O mundo intelectual, sem excetuarmos a geometria, apresenta-se cheio de verdades incompreensíveis e, todavia, incontestáveis, porque a razão que demonstra sua existência não pode, por assim dizer, alcançá-las através dos limites que a detêm, mas apenas percebê-las. Desse modo, apresentase o dogma da existência de Deus, tais são os mistérios admitidos nas comunhões protestantes. Os mistérios que chocam a razão, para me servir dos termos do Sr. d’Alembert, constituem uma coisa inteiramente diversa. A sua própria contradição os faz entrar para os limites da razão. Ela possui todos os dados imagináveis para sentir que eles não existem, pois, apesar de não se poder ver uma coisa absurda, nada é mais claro do que o absurdo. Eis o que acontece quando se defende, simultaneamente, duas proposições contraditórias. Se me afirmas que o tamanho de uma polegada é a de um pé, não me dizeis uma coisa misteriosa, obscura, incompreensível, mas, pelo contrário, um absurdo luminoso e palpável, uma coisa evidentemente falsa. De qualquer gênero que sejam as demonstrações que a estabeleçam, elas não poderiam sobrepor-se às que a destroem, porque ela é tirada imediatamente das noções primitivas que dão base a qualquer certeza humana. De outro modo, a razão, depondo contra si mesma, faria com que a recusássemos e, longe de fazer-nos crer isto ou aquilo, impedirnos-ia de crer em mais alguma coisa, visto que todo princípio de fé seria destruído. Todo homem, seja qual for sua religião, que diz crer em tais mistérios, mente ou não sabe o que diz. (ROUSSEAU, 1995b, p. 11).

É ainda à questão dos mistérios que Rousseau (1995b, p. 11) se refere, quando escreve que

[...] é preciso tornar a lembrar que estou respondendo a um autor que não é protestante e creio, com efeito responder-lhe mostrando que aquilo que ele acusa os nossos ministros de fazer em nossa religião, se faria inutilmente em nosso caso, e se faz necessariamente em outras religiões sem que se deem por isso.

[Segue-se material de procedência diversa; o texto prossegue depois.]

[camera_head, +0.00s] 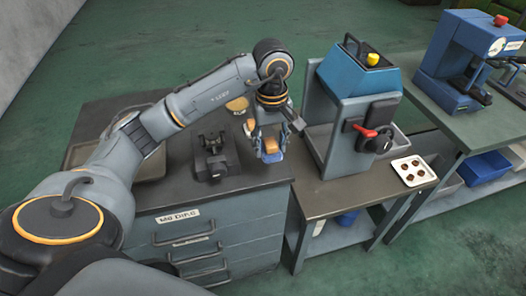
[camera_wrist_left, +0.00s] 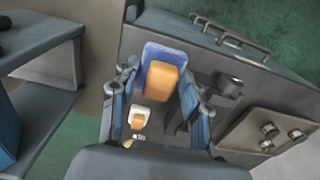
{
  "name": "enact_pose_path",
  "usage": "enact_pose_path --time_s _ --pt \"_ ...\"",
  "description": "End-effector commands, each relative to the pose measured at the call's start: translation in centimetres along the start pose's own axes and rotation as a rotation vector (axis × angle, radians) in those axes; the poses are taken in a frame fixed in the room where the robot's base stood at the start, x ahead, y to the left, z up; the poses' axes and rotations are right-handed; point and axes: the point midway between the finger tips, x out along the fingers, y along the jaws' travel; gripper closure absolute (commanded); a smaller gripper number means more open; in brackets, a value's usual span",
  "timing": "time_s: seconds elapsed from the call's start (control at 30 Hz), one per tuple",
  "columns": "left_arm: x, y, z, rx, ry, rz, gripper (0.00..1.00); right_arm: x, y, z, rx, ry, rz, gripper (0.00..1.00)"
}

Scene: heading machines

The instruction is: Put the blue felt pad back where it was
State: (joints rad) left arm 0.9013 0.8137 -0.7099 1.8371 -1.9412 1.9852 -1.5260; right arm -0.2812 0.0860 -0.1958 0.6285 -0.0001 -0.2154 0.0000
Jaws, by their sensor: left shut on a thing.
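The blue felt pad (camera_head: 273,157) is a flat blue piece with an orange block against it. In the left wrist view the pad (camera_wrist_left: 152,52) shows behind the orange block (camera_wrist_left: 162,80), between the fingers. My left gripper (camera_head: 268,148) is shut on the pad, near the right end of the grey cabinet top. I cannot tell whether the pad touches the top. The fingers hide part of it. My right gripper is not in view.
A dark vise-like fixture (camera_head: 214,158) stands left of my gripper on the grey cabinet (camera_head: 215,228). A blue-topped machine (camera_head: 355,95) stands close on the right. Small orange-and-white items (camera_wrist_left: 138,117) stand near the fingers.

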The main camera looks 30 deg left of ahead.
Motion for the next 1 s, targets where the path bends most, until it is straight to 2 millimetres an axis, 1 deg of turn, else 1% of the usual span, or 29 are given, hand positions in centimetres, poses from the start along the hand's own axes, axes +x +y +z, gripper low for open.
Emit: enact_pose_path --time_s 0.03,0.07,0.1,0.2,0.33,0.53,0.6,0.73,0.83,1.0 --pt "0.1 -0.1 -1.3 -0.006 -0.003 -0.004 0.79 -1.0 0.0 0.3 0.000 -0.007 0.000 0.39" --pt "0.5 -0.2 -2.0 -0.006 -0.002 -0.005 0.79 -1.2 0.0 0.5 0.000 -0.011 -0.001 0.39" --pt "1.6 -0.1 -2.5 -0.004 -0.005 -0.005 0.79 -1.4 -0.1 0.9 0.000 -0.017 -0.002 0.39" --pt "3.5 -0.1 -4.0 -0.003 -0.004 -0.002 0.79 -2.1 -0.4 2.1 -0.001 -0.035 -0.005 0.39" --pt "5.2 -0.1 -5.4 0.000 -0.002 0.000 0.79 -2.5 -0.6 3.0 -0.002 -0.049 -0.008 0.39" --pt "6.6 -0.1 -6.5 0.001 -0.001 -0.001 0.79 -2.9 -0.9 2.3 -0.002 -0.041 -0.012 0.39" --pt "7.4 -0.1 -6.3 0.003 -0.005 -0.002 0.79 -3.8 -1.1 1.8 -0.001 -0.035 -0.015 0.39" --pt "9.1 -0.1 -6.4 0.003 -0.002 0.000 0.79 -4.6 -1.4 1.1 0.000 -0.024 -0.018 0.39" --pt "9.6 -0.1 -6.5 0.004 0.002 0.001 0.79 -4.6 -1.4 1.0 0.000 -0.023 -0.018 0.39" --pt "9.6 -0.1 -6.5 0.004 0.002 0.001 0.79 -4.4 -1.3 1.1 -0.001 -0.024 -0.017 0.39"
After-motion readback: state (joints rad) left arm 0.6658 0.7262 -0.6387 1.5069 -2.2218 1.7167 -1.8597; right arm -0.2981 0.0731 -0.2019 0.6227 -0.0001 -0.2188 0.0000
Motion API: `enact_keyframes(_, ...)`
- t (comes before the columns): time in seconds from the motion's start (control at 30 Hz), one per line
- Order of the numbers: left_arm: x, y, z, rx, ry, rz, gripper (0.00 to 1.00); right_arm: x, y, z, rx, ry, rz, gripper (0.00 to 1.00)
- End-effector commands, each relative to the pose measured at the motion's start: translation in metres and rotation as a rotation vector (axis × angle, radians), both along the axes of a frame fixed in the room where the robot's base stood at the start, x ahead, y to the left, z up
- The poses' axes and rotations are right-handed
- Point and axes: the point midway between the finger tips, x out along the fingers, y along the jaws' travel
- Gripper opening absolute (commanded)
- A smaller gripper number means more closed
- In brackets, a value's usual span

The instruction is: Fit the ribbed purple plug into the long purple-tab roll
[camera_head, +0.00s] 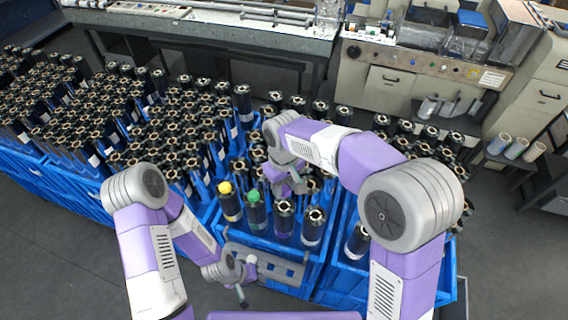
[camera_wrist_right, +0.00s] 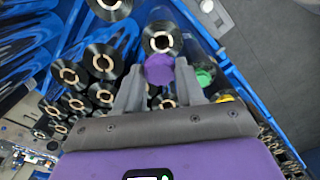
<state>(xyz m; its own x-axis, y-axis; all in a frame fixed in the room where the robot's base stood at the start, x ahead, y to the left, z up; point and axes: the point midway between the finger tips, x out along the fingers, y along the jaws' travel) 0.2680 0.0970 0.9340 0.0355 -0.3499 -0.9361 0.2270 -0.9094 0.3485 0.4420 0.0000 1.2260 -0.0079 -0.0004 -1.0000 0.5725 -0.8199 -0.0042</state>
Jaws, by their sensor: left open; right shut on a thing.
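A purple plug (camera_wrist_right: 159,68) sits between the fingertips of my right gripper (camera_wrist_right: 160,72) in the right wrist view, and the fingers are shut on it. Its ribs are too small to make out. A dark roll with a pale core (camera_wrist_right: 162,38) stands just beyond the plug in that view; I cannot tell whether they touch. In the head view my right gripper (camera_head: 291,184) is over the middle blue crate, partly hidden by its own arm. My left gripper (camera_head: 246,279) is open and empty near that crate's front wall.
A yellow plug (camera_head: 225,188) and a green plug (camera_head: 253,196) top two rolls in the middle blue crate (camera_head: 264,266). Dark rolls crowd the crates on the left. A machine (camera_head: 425,60) stands behind; floor is free at right.

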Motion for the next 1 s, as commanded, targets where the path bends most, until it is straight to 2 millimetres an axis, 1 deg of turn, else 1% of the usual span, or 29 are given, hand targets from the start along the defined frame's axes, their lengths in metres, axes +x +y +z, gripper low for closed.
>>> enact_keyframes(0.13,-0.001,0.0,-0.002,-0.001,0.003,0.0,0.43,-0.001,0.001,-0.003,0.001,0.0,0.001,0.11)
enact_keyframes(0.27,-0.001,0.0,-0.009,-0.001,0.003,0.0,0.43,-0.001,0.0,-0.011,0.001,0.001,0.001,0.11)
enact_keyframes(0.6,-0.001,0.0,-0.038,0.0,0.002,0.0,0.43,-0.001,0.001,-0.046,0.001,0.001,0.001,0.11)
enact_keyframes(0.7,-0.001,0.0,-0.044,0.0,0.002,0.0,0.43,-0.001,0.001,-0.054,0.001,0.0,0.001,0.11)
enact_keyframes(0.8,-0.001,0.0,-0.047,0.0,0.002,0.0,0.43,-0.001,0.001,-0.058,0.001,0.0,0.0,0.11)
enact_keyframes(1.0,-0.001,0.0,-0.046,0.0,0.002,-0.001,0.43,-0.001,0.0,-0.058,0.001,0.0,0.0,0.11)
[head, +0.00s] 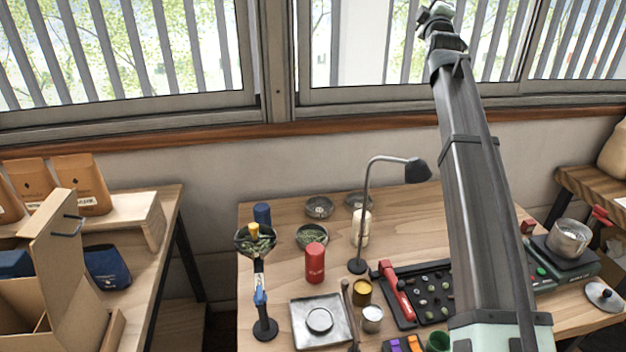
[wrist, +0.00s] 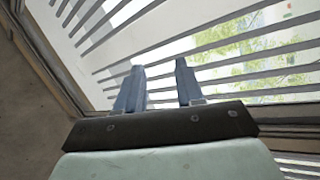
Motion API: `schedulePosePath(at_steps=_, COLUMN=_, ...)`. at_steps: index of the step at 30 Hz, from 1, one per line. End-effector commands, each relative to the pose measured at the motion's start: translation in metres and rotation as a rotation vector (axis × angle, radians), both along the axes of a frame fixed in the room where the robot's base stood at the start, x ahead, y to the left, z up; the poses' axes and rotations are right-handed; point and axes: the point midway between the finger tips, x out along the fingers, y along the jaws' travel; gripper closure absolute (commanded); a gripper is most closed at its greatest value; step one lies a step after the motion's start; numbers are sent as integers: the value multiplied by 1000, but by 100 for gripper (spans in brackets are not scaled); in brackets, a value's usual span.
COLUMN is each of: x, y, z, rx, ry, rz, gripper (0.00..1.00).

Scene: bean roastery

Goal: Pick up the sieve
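My gripper (head: 437,14) is raised high in front of the window, far above the table. In the wrist view, its two blue-grey fingers (wrist: 159,68) stand apart with nothing between them. I cannot tell for sure which thing is the sieve. A round grey dish (head: 319,207) lies at the back of the table, and a similar one (head: 357,200) lies to its right, partly behind the lamp and a pale bottle. A round dark-rimmed dish (head: 311,236) with green contents sits in front of them. My gripper touches none of these.
A desk lamp (head: 418,170) stands among the items. A red canister (head: 315,262), a dark-ringed stand (head: 265,329), a square metal tray (head: 301,338) and a black bean tray (head: 401,318) crowd the table. A scale (head: 562,262) with a metal cup is at right. My arm hides part of the table.

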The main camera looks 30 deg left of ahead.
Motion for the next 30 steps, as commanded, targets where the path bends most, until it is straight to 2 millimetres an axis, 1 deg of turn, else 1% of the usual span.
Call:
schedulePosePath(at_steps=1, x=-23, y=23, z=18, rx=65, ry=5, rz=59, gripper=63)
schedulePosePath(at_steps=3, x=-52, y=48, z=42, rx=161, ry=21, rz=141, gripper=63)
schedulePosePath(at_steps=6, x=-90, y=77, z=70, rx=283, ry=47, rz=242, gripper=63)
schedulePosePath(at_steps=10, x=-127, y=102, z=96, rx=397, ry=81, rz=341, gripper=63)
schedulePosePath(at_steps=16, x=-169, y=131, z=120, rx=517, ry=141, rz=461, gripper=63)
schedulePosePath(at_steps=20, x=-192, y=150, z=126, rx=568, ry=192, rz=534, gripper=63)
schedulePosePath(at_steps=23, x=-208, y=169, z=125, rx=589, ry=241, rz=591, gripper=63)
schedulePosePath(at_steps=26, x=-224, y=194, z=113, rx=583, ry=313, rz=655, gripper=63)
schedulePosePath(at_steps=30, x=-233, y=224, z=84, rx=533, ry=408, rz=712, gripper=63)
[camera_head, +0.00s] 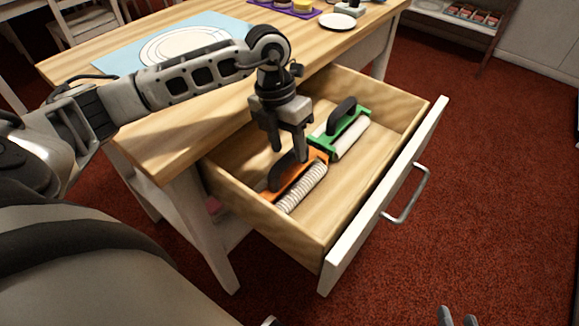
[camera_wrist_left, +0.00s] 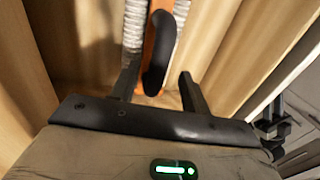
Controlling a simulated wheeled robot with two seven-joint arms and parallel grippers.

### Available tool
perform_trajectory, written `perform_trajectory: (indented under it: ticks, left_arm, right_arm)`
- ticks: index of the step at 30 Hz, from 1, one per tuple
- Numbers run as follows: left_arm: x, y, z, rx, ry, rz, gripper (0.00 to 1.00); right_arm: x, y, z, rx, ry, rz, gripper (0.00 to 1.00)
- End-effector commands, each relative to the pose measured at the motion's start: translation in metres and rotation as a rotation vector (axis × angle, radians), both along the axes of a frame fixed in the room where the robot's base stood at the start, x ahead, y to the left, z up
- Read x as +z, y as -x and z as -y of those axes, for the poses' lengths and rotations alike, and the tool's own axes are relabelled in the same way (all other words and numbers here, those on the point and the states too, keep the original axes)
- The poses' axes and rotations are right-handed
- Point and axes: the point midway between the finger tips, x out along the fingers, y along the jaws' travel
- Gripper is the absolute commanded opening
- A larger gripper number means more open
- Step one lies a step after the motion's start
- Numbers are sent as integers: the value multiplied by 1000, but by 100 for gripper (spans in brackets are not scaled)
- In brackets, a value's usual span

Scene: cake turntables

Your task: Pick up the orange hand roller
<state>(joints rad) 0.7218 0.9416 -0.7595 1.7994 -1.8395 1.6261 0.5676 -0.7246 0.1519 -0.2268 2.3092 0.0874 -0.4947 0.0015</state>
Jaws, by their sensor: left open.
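The orange hand roller (camera_head: 313,164) lies in the near left part of the open drawer. It has a black handle and a white ribbed roll. My left gripper (camera_head: 290,165) points down over it with its fingers open. In the left wrist view, the roller's black handle (camera_wrist_left: 158,52) lies between the spread fingers of the left gripper (camera_wrist_left: 158,75), with a gap beside it on the right. The fingers hide part of the roller in the head view. Only the tips of my right gripper (camera_head: 458,317) show at the bottom edge, over the carpet.
A green hand roller (camera_head: 325,139) with a black handle lies just behind the orange one. The wooden drawer's white front (camera_head: 387,188) has a metal handle (camera_head: 408,196). The drawer floor to the right of the rollers is bare. The wooden tabletop (camera_head: 165,135) overhangs the drawer's left side.

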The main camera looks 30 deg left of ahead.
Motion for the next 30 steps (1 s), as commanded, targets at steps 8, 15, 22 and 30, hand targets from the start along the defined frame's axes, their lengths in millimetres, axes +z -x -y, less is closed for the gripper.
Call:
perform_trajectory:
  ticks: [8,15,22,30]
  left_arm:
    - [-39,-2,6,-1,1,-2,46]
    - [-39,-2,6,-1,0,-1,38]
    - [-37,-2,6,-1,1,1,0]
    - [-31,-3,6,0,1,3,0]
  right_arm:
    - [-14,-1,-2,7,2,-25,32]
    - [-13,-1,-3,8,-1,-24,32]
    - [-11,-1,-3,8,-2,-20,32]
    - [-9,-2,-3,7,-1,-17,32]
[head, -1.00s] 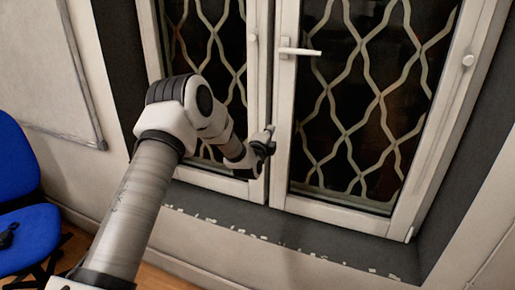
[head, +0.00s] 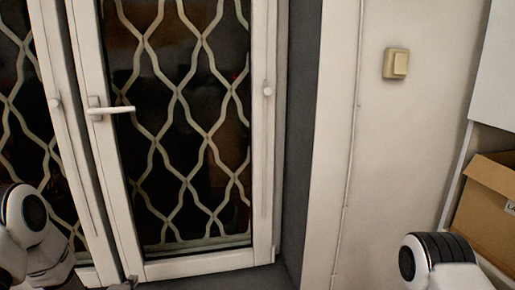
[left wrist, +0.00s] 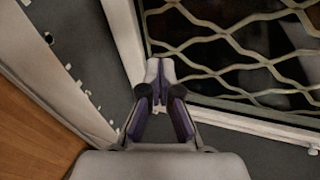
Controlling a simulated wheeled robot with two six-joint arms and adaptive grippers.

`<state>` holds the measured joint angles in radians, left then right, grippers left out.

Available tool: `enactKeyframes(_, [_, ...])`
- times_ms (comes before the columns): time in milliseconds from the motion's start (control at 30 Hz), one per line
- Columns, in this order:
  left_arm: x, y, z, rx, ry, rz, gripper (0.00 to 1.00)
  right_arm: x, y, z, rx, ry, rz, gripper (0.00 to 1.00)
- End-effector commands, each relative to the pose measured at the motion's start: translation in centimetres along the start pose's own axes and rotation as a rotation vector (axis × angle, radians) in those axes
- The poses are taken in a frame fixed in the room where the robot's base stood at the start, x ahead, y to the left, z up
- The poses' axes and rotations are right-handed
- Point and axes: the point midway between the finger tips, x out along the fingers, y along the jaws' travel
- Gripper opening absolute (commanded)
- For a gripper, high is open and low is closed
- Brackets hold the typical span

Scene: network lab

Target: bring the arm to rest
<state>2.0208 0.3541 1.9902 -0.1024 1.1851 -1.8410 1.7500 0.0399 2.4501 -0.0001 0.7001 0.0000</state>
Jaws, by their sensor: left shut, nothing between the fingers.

A passagem é uma resposta direta ao comentário d’alembertiano de que os pastores genebrinos não reconheceriam a necessidade da revelação, mas tão somente sua utilidade. Rousseau se opõe a esse comentário, afirmando que tal “necessidade” é, na perspectiva protestante, um mistério absurdo e portanto inútil aos pastores genebrinos. Outrossim, aquilo que os pastores consideram como útil, ou seja, a conduta moral, é que é o verdadeiro elemento necessário em todas as religiões. Tal réplica encontra-se em franca convergência com os princípios expostos no capítulo da religião civil e nas demais obras rousseaunianas sobre o tema. Segundo Rousseau, tudo que não é de natureza exclusivamente moral em matéria de religião é indiferente e deve assim ser tomado quando se declara algo de alguém, a fim de que não se dê azo à prática da “[...] inspeção sobre a fé uns dos outros” (ROUSSEAU, 1964d, p. 341) que caracteriza toda sociedade intolerante. Para Rousseau, toda discussão sobre o cumprimento das obrigações religiosas deve versar exclusivamente sobre política e moral, sacrificando-se totalmente às questões de fé em nome das obras e oferecendo estas como os únicos objetos legítimos de juízos. Esse silêncio em matéria de fé não deve ser quebrado nem pelo soberano nem pela autoridade governamental, pois “[...] a autoridade de todo governo humano limita-se por sua natureza aos deveres civis” (ROUSSEAU, 1969b, p. 1078) e “[...] os súditos [...] só devem ao soberano contas de suas opiniões enquanto elas interessam à comunidade” (ROUSSEAU, 1964e, p. 467). Tal significa que os juízos sobre a fé não são admitidos em hipótese alguma na perspectiva teórico-política rousseauniana, nem na relação horizontal dos particulares entre si, nem na relação vertical entre particulares e instituições sociais. Assim, a resposta de Jean-Jacques ao fato de d’Alembert, o qual, sem qualquer autoridade ou soberania sobre os genebrinos, adentrara em questões moralmente indiferentes e pertinentes à fé dos concidadãos de Rousseau (1995b, p. 12), não poderia ter sido outra: “[...] senhor, julguemos as ações dos homens e deixemos Deus julgar sua fé”.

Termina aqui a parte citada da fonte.